To build a DataBlock you need to give the library four things: the types of your input/labels, and at least two functions: get_items and splitter. You may also need to include get_x and get_y or a more generic list of getters that are applied to the results of get_items.

splitter is a callable which, when called with items, returns a tuple of iterables representing the indices of the training and validation data.

Once those are provided, you automatically get a Datasets or a DataLoaders:

In [ ]:

show_doc(DataBlock.datasets)

`DataBlock.datasets`[source]

DataBlock.datasets(source, verbose:bool=False)

Create a Datasets object from source

	Type	Default	Details
`source`			The data source
`verbose`	`bool`	`False`	Show verbose messages

In [ ]:

#| echo: false
dblock = DataBlock()
show_doc(dblock.dataloaders, name="DataBlock.dataloaders")

`DataBlock.dataloaders`[source]

DataBlock.dataloaders(source, path:str='.', verbose:bool=False, bs=64, shuffle=False, num_workers=None, do_setup=True, pin_memory=False, timeout=0, batch_size=None, drop_last=False, indexed=None, n=None, device=None, persistent_workers=False, wif=None, before_iter=None, after_item=None, before_batch=None, after_batch=None, after_iter=None, create_batches=None, create_item=None, create_batch=None, retain=None, get_idxs=None, sample=None, shuffle_fn=None, do_batch=None)

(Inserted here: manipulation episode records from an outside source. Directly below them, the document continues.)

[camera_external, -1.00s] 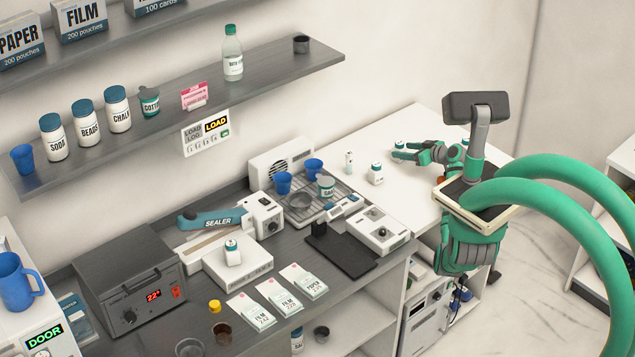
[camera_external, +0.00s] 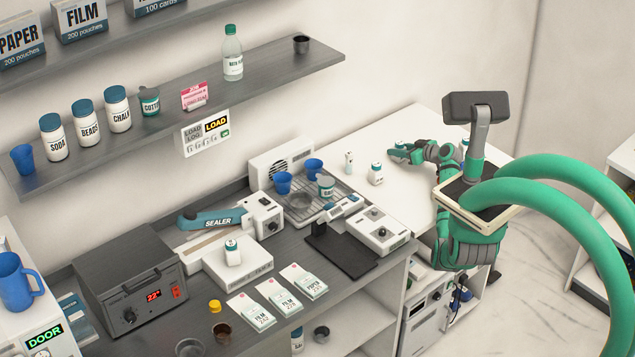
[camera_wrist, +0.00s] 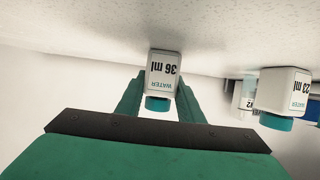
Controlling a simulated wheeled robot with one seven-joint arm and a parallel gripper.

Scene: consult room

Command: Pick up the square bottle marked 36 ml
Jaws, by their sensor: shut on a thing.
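The square bottle marked 36 ml (camera_wrist: 163,70) is white with a teal cap. It appears upside down in the wrist view, between the two green fingers of my gripper (camera_wrist: 158,95). The fingers are shut on its sides. Its base appears to meet the white tabletop, so I see no clear gap under it. In the external view my gripper (camera_external: 398,153) is low over the white counter, and the bottle (camera_external: 400,143) is mostly hidden behind the fingers. A similar bottle marked 23 ml (camera_wrist: 283,90) stands apart to the right in the wrist view.
On the white counter (camera_external: 425,122), a square bottle (camera_external: 376,174) and a slim one (camera_external: 349,162) stand left of my gripper. A wire rack (camera_external: 343,190) with blue cups is farther left. The counter behind my gripper is largely clear.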

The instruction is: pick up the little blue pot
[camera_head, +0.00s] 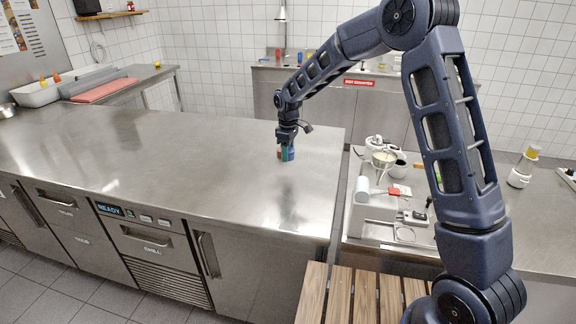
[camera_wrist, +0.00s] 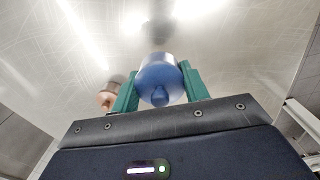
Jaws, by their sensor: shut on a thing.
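The little blue pot (camera_wrist: 160,82) sits between the two green fingers of my gripper (camera_wrist: 158,88) in the wrist view. It is rounded, with a small knob facing the camera. The fingers touch it on both sides. In the head view my gripper (camera_head: 287,153) points down over the steel counter, and a bit of the blue pot (camera_head: 291,154) shows beside the green finger. I cannot tell whether the pot is clear of the counter or touching it.
A small copper-coloured thing (camera_wrist: 107,97) stands just left of the fingers in the wrist view. The steel counter (camera_head: 150,150) is bare to the left. A side station (camera_head: 376,215) with a white pot and utensils lies right, beyond a gap. A wooden slatted surface (camera_head: 352,296) is in front.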

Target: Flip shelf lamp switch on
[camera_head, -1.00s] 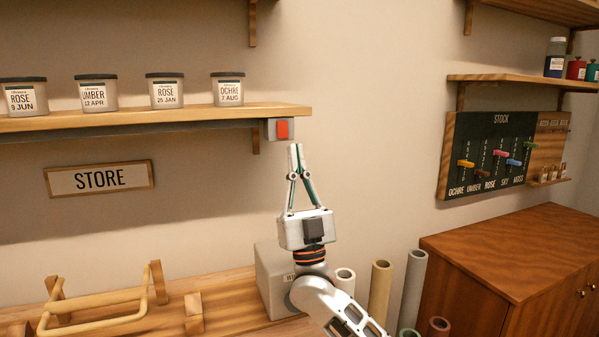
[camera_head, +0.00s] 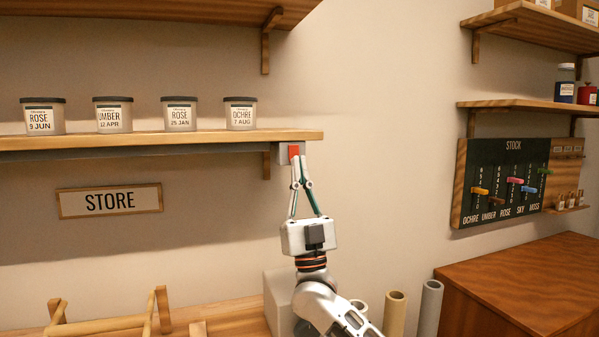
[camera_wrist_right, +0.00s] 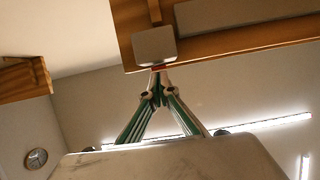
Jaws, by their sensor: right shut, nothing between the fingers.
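The shelf lamp switch is a small pale box (camera_head: 284,159) with a red rocker (camera_head: 294,150), at the right end under the lower shelf. My right gripper (camera_head: 299,158) is shut and empty, pointing up, with its fingertips at the rocker's lower part. In the right wrist view the fingertips (camera_wrist_right: 158,68) meet the underside of the switch box (camera_wrist_right: 155,46), with a sliver of red showing between. I cannot tell whether they press on it. My left gripper is not in view.
The shelf (camera_head: 200,138) carries several labelled jars. A STORE sign (camera_head: 110,200) hangs below it. A STOCK board (camera_head: 505,180) and a wooden cabinet (camera_head: 520,290) are at the right. Paper rolls (camera_head: 395,312) stand near my arm. The wall between is clear.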

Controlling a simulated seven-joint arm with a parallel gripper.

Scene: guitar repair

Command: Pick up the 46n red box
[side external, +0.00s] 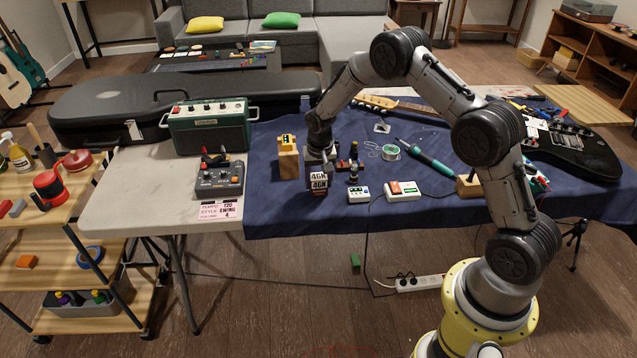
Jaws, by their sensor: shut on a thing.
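A small dark red box (319,182) with white labels that read like "4GN" is near the front edge of the blue cloth, left of centre. My gripper (319,163) reaches down from above, directly at the top of this box, and is shut on it. The fingertips are small and partly hidden behind the box. I cannot tell whether the box touches the cloth or is slightly raised.
A wooden block (288,160) stands close left of the box. Small bottles (353,166) and white pedals (403,191) lie to the right. A grey pedal (220,178) and green amplifier (208,127) are left. A soldering iron (425,159) lies further right.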

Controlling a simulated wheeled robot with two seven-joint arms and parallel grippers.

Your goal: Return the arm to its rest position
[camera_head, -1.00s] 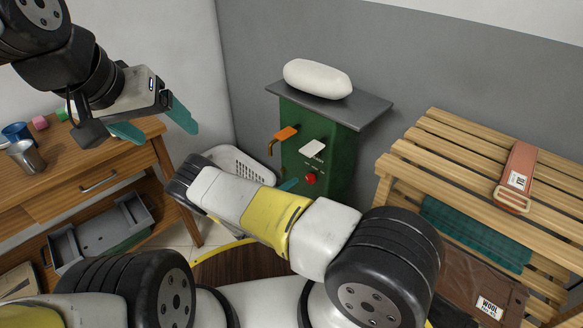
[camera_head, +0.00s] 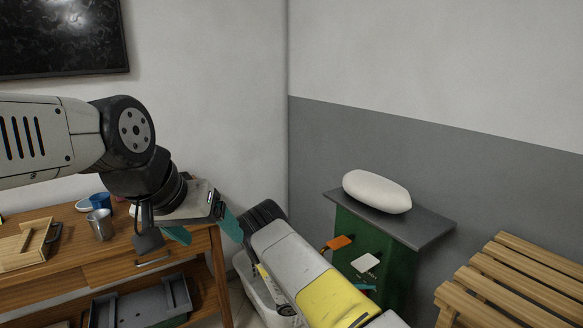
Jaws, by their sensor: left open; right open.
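My left gripper (camera_head: 208,235) comes in from the left and is held above the right end of the wooden desk. Its two teal fingers are apart, with nothing between them. My right arm rises from the bottom centre, in front of the white basket. A small teal fingertip of my right gripper (camera_head: 364,287) shows past the arm, in front of the green cabinet. The rest of that gripper is hidden behind the arm.
The wooden desk (camera_head: 110,272) holds a metal cup (camera_head: 100,224), a blue cup (camera_head: 100,200) and a wooden box (camera_head: 24,246). A grey tray (camera_head: 140,304) sits below. The green cabinet (camera_head: 372,240) carries a white pillow-like form (camera_head: 377,191). A slatted wooden bench (camera_head: 515,285) stands right.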

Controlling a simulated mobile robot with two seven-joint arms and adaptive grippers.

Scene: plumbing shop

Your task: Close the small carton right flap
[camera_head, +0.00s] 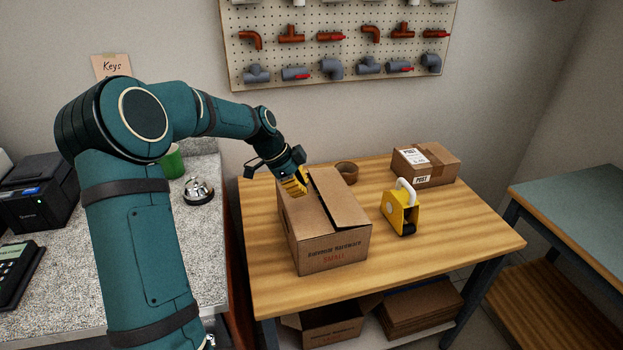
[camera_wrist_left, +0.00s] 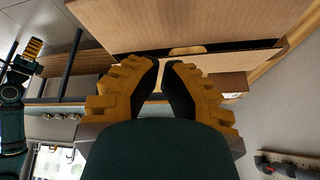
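The left flap (camera_head: 300,215) lies about flat. My left gripper (camera_head: 302,188) is at the carton's back left, by the flaps; whether it touches is unclear. In the left wrist view its yellow fingers (camera_wrist_left: 162,64) come together at the tips with nothing seen between them, and carton cardboard (camera_wrist_left: 190,24) lies just beyond. My right gripper (camera_wrist_left: 33,48) shows small at the left of that view.
A yellow tape dispenser (camera_head: 400,212) stands right of the carton. A tape roll (camera_head: 347,172) and a taped parcel (camera_head: 426,165) are behind. The table's front right is clear (camera_head: 440,245). A counter with a bell (camera_head: 198,190) is at left.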

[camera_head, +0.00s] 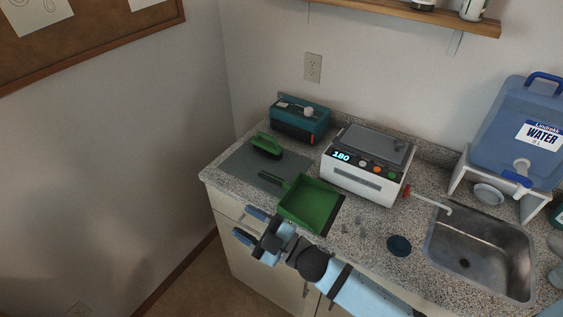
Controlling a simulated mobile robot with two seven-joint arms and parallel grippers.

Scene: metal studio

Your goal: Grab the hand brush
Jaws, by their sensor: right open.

Create a DataLoaders object from source

	Type	Default	Details
`source`			The data source
`path`	`str`	``	Data source and default `Learner` path
`verbose`	`bool`	`False`	Show verbose messages
		Valid Keyword Arguments
`bs`	`int`	`64`	Argument passed to `TfmdDL.__init__`
`shuffle`	`bool`	`False`	Argument passed to `TfmdDL.__init__`
`num_workers`	`NoneType`	``	Argument passed to `TfmdDL.__init__`
`do_setup`	`bool`	`True`	Argument passed to `TfmdDL.__init__`
`pin_memory`	`bool`	`False`	Argument passed to `TfmdDL.__init__`
`timeout`	`int`	`0`	Argument passed to `TfmdDL.__init__`
`batch_size`	`NoneType`	``	Argument passed to `TfmdDL.__init__`
`drop_last`	`bool`	`False`	Argument passed to `TfmdDL.__init__`
`indexed`	`NoneType`	``	Argument passed to `TfmdDL.__init__`
`n`	`NoneType`	``	Argument passed to `TfmdDL.__init__`
`device`	`NoneType`	``	Argument passed to `TfmdDL.__init__`
`persistent_workers`	`bool`	`False`	Argument passed to `TfmdDL.__init__`
`wif`	`NoneType`	``	Argument passed to `TfmdDL.__init__`
`before_iter`	`NoneType`	``	Argument passed to `TfmdDL.__init__`
`after_item`	`NoneType`	``	Argument passed to `TfmdDL.__init__`
`before_batch`	`NoneType`	``	Argument passed to `TfmdDL.__init__`
`after_batch`	`NoneType`	``	Argument passed to `TfmdDL.__init__`
`after_iter`	`NoneType`	``	Argument passed to `TfmdDL.__init__`
`create_batches`	`NoneType`	``	Argument passed to `TfmdDL.__init__`
`create_item`	`NoneType`	``	Argument passed to `TfmdDL.__init__`
`create_batch`	`NoneType`	``	Argument passed to `TfmdDL.__init__`
`retain`	`NoneType`	``	Argument passed to `TfmdDL.__init__`
`get_idxs`	`NoneType`	``	Argument passed to `TfmdDL.__init__`
`sample`	`NoneType`	``	Argument passed to `TfmdDL.__init__`
`shuffle_fn`	`NoneType`	``	Argument passed to `TfmdDL.__init__`
`do_batch`	`NoneType`	``	Argument passed to `TfmdDL.__init__`
Returns	`DataLoaders`

You can create a DataBlock by passing functions:

In [ ]:

mnist = DataBlock(blocks = (ImageBlock(cls=PILImageBW),CategoryBlock),
                  get_items = get_image_files,
                  splitter = GrandparentSplitter(),
                  get_y = parent_label)

Each type comes with default transforms that will be applied:

at the base level to create items in a tuple (usually input,target) from the base elements (like filenames)
at the item level of the datasets
at the batch level

They are called respectively type transforms, item transforms, batch transforms. In the case of MNIST, the type transforms are the method to create a PILImageBW (for the input) and the Categorize transform (for the target), the item transform is ToTensor and the batch transforms are Cuda and IntToFloatTensor. You can add any other transforms by passing them in DataBlock.datasets or DataBlock.dataloaders.

In [ ]:

test_eq(mnist.type_tfms[0], [PILImageBW.create])
test_eq(mnist.type_tfms[1].map(type), [Categorize])
test_eq(mnist.default_item_tfms.map(type), [ToTensor])
test_eq(mnist.default_batch_tfms.map(type), [IntToFloatTensor])

In [ ]:

dsets = mnist.datasets(untar_data(URLs.MNIST_TINY))
test_eq(dsets.vocab, ['3', '7'])
x,y = dsets.train[0]
test_eq(x.size,(28,28))
show_at(dsets.train, 0, cmap='Greys', figsize=(2,2));

In [ ]:

test_fail(lambda: DataBlock(wrong_kwarg=42, wrong_kwarg2='foo'))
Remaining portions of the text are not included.